◆ **What this task involves**:
For this exercise, write out exactly, and only, the lines running from the line that contains "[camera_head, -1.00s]" through the line that contains "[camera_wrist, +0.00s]".
□ □ □ □ □
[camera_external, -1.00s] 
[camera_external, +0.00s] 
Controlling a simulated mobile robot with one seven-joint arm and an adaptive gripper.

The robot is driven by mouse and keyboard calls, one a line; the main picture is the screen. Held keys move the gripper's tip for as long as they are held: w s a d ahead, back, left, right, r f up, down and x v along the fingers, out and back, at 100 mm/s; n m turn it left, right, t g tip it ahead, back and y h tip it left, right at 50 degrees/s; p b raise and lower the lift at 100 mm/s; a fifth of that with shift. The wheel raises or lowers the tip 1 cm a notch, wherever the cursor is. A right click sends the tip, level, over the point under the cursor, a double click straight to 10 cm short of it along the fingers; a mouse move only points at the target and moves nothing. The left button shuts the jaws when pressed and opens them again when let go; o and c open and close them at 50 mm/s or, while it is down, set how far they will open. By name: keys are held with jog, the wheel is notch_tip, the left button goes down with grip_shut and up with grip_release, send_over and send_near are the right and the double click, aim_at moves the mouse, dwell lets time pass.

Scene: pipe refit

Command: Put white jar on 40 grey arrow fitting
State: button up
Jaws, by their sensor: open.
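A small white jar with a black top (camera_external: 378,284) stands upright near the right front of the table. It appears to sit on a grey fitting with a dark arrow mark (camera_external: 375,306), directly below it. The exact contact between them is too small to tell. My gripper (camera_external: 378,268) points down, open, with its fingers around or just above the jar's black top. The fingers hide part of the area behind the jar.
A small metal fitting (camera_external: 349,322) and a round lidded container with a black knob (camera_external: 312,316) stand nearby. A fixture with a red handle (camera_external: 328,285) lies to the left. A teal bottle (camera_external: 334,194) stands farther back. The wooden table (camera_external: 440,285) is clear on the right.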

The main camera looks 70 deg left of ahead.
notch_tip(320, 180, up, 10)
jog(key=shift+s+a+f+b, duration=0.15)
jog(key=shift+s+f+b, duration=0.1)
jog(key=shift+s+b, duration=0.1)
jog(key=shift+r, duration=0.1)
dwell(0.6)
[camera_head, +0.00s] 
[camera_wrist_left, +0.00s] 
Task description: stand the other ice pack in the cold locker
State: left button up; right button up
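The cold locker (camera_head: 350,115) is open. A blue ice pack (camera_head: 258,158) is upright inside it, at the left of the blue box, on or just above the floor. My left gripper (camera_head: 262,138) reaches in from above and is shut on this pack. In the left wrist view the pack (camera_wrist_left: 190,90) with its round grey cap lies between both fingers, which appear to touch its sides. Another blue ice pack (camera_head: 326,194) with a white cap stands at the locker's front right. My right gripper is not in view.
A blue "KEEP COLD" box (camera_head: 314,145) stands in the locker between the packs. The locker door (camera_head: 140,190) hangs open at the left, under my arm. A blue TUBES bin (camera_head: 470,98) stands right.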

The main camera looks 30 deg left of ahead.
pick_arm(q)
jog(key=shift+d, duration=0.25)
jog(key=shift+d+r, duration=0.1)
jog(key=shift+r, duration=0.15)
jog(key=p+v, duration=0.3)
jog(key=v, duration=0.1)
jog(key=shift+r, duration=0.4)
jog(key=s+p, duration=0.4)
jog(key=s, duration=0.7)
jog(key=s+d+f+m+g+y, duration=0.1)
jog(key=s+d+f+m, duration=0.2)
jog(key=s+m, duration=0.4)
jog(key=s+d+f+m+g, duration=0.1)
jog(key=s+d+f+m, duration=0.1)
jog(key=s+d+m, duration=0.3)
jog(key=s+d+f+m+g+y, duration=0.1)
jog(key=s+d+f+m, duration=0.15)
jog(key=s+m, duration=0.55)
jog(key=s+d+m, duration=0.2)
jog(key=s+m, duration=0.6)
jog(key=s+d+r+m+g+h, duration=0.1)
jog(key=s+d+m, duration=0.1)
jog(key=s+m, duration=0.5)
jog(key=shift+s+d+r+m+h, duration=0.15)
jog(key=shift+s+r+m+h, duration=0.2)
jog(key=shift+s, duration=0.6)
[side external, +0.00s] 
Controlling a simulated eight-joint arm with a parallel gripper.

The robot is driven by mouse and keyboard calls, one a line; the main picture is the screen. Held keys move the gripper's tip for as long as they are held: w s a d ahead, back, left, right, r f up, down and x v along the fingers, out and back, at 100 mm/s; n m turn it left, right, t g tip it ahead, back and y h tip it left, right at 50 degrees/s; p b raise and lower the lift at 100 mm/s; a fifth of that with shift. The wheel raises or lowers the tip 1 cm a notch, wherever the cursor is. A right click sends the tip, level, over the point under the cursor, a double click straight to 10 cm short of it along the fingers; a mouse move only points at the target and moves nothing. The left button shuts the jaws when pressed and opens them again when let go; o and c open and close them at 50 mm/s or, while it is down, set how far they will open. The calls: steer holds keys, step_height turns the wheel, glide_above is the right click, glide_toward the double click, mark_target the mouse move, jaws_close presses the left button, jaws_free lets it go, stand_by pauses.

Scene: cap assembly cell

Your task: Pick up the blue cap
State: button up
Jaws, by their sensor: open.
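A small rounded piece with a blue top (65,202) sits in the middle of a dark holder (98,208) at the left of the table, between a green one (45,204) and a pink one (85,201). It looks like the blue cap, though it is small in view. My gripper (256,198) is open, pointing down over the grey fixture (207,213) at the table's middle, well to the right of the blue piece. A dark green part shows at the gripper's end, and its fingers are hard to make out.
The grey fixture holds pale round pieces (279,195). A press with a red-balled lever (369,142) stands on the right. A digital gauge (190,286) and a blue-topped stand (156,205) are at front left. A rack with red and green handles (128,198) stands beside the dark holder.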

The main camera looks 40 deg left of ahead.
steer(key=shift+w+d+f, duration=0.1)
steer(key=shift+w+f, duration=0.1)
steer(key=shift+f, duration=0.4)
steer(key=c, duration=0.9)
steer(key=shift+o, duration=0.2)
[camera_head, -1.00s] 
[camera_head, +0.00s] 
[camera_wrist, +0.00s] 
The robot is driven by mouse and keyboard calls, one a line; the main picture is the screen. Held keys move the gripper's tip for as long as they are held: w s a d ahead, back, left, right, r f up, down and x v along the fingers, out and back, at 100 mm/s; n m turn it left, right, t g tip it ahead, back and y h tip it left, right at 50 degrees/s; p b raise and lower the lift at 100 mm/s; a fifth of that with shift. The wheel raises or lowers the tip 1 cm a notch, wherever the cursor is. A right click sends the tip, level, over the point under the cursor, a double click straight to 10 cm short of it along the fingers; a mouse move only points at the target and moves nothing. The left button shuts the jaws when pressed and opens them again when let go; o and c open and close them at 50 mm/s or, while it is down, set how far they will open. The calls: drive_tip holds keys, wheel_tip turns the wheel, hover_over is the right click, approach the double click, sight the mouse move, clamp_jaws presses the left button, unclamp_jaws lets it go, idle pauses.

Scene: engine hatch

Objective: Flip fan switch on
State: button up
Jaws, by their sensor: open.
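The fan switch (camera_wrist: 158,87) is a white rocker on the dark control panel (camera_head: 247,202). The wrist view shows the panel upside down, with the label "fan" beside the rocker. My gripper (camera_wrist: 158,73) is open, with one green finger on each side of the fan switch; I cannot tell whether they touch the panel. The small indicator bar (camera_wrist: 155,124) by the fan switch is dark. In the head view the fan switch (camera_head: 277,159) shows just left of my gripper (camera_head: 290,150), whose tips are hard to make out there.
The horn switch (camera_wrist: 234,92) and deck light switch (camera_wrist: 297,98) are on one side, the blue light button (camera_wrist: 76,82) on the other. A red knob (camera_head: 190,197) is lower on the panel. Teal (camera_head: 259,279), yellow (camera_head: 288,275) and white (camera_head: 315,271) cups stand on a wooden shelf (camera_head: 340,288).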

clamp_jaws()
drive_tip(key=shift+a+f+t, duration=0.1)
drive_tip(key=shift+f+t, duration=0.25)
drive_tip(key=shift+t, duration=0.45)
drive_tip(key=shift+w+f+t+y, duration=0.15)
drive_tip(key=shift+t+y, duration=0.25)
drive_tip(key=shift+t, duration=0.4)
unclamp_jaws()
□ □ □ □ □
◆ **Solution to this exercise**:
[camera_head, -1.00s] 
[camera_head, +0.00s] 
[camera_wrist, +0.00s] 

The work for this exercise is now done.